YOUR INSTRUCTIONS: Set down the material exactly as given, please, from its first line through the line that includes "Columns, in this".

Robot call records:
══════
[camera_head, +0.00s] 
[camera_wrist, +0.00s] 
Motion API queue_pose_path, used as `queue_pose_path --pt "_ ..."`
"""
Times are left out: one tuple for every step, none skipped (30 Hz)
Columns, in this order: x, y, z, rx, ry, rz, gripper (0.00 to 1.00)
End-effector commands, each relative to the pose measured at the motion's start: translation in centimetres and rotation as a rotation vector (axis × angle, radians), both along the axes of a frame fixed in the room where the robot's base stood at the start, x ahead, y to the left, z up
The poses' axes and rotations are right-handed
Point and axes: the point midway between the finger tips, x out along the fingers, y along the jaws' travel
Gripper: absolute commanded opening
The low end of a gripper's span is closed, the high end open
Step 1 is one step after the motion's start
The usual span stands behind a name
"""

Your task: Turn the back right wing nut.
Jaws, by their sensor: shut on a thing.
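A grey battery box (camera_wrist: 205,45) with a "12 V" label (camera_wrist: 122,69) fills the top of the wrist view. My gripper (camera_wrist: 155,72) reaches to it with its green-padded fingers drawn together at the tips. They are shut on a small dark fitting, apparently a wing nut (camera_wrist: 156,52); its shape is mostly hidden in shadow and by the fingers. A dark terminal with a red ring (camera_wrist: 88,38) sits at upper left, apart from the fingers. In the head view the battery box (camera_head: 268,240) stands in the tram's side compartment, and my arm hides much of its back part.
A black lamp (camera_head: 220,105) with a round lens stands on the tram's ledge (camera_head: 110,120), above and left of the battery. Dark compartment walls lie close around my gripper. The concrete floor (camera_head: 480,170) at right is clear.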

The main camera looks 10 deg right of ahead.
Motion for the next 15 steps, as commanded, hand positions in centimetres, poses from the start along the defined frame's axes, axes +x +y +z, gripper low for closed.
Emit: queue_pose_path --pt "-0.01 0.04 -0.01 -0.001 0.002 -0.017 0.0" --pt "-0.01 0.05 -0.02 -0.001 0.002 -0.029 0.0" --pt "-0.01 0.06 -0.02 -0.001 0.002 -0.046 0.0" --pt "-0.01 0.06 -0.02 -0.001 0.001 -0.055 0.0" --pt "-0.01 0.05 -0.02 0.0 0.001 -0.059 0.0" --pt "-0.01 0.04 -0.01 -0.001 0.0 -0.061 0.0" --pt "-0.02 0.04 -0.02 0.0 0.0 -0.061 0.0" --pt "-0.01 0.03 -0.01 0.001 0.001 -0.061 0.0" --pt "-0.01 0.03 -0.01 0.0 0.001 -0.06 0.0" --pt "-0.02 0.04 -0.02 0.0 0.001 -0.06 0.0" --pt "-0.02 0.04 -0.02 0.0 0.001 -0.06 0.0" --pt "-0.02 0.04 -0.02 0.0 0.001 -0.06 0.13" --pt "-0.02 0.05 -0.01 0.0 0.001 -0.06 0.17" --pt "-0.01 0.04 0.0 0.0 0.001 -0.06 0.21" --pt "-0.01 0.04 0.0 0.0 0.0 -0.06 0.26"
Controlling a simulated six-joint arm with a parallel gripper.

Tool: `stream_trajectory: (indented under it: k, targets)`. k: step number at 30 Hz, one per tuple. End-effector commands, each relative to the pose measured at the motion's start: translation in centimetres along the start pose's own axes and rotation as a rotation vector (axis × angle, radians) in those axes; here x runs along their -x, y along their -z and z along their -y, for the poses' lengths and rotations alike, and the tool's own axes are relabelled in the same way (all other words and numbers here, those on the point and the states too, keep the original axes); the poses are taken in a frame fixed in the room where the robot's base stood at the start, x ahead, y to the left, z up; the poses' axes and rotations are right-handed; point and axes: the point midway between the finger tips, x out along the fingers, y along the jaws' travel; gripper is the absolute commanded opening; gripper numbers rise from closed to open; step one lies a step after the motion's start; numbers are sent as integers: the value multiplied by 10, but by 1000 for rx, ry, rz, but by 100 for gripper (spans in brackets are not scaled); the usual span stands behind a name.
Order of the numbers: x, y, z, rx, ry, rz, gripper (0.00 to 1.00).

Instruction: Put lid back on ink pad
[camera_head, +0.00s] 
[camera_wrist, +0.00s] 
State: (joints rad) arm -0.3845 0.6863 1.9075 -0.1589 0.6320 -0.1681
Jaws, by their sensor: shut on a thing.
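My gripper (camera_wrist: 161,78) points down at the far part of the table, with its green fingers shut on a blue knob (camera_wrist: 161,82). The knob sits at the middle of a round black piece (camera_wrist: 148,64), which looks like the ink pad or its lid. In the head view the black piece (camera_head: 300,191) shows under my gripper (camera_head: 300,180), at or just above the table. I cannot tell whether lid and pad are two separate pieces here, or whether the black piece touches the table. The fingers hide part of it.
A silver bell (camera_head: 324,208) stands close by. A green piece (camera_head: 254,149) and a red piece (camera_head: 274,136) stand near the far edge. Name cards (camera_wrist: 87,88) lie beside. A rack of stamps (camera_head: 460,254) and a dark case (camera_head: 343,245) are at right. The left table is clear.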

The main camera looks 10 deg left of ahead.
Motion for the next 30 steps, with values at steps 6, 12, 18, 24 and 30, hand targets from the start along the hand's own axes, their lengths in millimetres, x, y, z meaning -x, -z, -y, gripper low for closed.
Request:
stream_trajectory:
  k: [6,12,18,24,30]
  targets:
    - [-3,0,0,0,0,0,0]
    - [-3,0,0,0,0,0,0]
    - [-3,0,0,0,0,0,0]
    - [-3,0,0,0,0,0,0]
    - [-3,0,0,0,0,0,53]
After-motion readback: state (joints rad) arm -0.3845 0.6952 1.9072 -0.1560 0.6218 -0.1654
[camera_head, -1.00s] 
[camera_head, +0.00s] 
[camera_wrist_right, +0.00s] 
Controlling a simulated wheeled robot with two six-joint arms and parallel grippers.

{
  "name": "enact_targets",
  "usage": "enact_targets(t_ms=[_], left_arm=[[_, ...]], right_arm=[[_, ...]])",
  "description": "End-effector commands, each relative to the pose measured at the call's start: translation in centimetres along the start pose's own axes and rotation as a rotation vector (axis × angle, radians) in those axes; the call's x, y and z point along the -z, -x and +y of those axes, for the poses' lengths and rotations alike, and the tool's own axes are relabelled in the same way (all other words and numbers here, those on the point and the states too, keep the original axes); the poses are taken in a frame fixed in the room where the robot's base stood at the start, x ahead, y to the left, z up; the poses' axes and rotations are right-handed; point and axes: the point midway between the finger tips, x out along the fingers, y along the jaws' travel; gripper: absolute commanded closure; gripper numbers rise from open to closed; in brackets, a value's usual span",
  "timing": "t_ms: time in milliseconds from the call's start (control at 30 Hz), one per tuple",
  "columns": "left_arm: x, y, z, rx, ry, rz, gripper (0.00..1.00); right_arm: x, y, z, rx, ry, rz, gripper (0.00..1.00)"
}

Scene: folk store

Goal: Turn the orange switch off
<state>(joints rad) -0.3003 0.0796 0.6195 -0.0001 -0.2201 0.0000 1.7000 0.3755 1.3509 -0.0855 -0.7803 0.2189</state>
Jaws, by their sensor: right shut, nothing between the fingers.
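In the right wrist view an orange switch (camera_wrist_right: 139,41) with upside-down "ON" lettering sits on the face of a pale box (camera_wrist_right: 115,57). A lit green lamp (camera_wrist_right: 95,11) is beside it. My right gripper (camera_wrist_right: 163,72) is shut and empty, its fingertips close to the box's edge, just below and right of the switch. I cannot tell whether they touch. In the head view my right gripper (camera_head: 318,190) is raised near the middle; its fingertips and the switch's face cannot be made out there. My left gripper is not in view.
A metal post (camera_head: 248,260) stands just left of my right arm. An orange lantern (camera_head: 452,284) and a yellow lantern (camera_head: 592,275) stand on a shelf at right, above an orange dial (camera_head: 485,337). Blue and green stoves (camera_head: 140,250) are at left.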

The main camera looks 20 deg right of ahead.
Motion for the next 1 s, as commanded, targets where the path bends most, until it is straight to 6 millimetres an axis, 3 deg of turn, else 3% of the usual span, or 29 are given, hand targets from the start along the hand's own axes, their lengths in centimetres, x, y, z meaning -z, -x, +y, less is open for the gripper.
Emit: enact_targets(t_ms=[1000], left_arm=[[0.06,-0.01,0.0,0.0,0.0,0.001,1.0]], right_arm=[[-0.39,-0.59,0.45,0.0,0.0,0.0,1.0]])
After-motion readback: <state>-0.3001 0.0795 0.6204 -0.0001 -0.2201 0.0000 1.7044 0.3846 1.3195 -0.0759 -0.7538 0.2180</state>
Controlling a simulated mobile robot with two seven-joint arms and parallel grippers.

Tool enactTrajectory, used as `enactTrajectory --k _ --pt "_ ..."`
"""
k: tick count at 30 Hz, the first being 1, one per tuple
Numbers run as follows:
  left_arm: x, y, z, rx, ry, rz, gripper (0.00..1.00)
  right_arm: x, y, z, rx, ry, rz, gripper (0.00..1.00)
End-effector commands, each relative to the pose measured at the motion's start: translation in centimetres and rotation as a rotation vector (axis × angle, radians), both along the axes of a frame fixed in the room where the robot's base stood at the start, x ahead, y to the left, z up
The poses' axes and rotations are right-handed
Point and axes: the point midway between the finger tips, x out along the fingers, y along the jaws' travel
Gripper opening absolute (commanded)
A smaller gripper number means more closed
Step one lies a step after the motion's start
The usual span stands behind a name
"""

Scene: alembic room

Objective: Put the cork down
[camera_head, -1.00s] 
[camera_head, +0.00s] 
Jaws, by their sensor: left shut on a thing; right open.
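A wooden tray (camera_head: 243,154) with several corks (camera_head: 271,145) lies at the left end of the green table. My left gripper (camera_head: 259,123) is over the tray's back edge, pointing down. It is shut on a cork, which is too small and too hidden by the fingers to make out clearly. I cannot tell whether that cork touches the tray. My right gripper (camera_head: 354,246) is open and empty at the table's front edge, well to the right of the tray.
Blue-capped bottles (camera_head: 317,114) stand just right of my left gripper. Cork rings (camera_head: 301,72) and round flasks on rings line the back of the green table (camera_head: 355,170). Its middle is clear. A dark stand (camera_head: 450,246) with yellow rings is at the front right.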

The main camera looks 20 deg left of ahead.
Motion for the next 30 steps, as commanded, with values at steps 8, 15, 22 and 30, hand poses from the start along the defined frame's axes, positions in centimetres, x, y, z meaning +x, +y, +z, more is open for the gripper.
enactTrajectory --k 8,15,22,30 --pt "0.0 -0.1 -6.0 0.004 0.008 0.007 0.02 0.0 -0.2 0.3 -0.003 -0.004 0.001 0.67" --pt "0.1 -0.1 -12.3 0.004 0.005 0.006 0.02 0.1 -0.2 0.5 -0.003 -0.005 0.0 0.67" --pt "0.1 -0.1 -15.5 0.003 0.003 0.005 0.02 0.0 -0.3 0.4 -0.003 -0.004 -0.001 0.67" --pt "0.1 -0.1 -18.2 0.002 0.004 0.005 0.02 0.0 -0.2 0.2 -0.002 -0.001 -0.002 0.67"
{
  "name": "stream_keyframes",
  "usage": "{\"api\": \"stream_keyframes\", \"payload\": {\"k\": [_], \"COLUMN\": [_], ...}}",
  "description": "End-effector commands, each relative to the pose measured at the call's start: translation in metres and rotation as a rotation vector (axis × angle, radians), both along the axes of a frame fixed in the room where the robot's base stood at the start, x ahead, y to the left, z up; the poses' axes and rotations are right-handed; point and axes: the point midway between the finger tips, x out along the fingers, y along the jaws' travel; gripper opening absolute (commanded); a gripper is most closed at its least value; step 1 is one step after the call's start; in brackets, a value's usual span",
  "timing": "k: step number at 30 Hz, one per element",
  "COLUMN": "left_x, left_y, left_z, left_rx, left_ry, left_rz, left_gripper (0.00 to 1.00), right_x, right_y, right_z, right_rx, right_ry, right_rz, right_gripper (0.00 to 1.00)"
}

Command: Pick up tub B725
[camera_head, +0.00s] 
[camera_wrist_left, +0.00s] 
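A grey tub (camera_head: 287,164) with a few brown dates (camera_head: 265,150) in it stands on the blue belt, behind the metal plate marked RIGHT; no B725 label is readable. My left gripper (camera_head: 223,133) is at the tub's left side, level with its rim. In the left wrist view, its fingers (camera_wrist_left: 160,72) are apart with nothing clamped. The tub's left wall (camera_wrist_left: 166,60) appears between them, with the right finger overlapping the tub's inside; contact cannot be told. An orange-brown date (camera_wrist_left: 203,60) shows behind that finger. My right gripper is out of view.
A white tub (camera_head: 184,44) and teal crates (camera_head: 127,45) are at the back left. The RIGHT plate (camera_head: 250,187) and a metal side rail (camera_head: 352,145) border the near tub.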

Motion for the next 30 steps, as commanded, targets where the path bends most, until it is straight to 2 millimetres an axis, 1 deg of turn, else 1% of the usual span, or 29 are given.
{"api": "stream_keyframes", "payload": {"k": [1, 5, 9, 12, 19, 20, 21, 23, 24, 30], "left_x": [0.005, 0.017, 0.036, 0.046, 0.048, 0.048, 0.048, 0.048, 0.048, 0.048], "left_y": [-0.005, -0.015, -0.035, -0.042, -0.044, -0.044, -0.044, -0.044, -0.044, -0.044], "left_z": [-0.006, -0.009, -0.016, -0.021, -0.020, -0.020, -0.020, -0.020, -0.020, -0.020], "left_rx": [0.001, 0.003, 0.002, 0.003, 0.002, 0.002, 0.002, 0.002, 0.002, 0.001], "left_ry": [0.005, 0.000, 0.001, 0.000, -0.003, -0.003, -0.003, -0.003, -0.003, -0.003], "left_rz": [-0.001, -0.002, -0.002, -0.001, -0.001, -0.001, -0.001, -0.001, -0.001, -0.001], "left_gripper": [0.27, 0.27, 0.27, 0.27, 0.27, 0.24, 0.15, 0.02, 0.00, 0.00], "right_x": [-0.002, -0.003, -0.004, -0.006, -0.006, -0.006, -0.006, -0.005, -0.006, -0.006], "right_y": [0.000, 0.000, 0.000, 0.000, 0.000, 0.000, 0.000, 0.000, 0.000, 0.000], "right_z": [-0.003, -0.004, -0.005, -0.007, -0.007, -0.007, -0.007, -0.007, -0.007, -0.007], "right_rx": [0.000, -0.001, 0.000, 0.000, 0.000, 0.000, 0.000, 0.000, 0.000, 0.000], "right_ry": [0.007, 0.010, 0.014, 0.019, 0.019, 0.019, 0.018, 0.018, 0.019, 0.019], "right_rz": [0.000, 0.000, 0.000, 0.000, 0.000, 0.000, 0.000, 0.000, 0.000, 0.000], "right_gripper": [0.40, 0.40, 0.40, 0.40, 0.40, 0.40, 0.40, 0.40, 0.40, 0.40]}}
══════
TASK RESULT:
[camera_head, +0.00s] 
[camera_wrist, +0.00s] 
Motion API queue_pose_path, used as `queue_pose_path --pt "_ ..."`
"""
Times are left out: one tuple for every step, none skipped (30 Hz)
Columns, in this order: x, y, z, rx, ry, rz, gripper (0.00 to 1.00)

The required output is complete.